* _Written exercise_
The answer is one number: how many lines in the data below hold "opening".

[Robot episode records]

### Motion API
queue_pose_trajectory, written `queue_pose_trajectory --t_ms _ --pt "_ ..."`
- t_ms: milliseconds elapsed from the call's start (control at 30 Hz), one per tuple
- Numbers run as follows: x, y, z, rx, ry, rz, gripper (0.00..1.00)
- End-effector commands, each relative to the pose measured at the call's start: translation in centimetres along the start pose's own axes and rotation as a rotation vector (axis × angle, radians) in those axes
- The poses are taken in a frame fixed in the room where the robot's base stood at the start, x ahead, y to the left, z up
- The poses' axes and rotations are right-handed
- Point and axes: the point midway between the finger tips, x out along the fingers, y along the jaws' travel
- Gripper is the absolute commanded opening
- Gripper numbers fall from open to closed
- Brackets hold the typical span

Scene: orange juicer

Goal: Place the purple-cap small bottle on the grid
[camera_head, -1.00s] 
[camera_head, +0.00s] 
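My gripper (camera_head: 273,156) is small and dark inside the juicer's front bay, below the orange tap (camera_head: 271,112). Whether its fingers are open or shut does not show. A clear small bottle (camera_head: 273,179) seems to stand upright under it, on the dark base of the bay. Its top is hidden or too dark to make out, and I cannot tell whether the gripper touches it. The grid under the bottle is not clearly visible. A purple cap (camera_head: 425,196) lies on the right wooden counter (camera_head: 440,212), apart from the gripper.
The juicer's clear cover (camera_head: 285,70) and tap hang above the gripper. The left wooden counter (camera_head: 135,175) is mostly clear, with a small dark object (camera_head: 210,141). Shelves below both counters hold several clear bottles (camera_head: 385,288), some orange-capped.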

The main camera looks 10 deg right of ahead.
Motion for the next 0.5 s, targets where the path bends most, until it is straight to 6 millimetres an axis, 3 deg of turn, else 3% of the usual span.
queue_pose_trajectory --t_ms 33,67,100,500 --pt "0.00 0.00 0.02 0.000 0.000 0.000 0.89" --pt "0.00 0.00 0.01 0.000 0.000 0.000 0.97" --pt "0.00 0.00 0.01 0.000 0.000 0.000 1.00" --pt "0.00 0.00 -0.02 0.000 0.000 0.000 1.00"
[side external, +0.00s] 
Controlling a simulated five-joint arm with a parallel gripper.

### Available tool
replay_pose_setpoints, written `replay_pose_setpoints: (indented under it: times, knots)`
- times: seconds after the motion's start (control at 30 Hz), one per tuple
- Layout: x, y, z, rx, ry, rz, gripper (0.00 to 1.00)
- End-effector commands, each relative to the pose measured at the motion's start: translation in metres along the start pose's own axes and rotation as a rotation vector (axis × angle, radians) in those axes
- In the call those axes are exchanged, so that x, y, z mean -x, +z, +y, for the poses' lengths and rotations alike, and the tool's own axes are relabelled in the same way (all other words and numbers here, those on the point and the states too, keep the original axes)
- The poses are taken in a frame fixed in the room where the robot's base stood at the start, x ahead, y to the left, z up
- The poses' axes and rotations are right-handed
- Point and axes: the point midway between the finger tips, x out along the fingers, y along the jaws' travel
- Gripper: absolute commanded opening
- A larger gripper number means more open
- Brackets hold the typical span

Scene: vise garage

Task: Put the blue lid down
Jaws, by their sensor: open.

* _Task answer_
2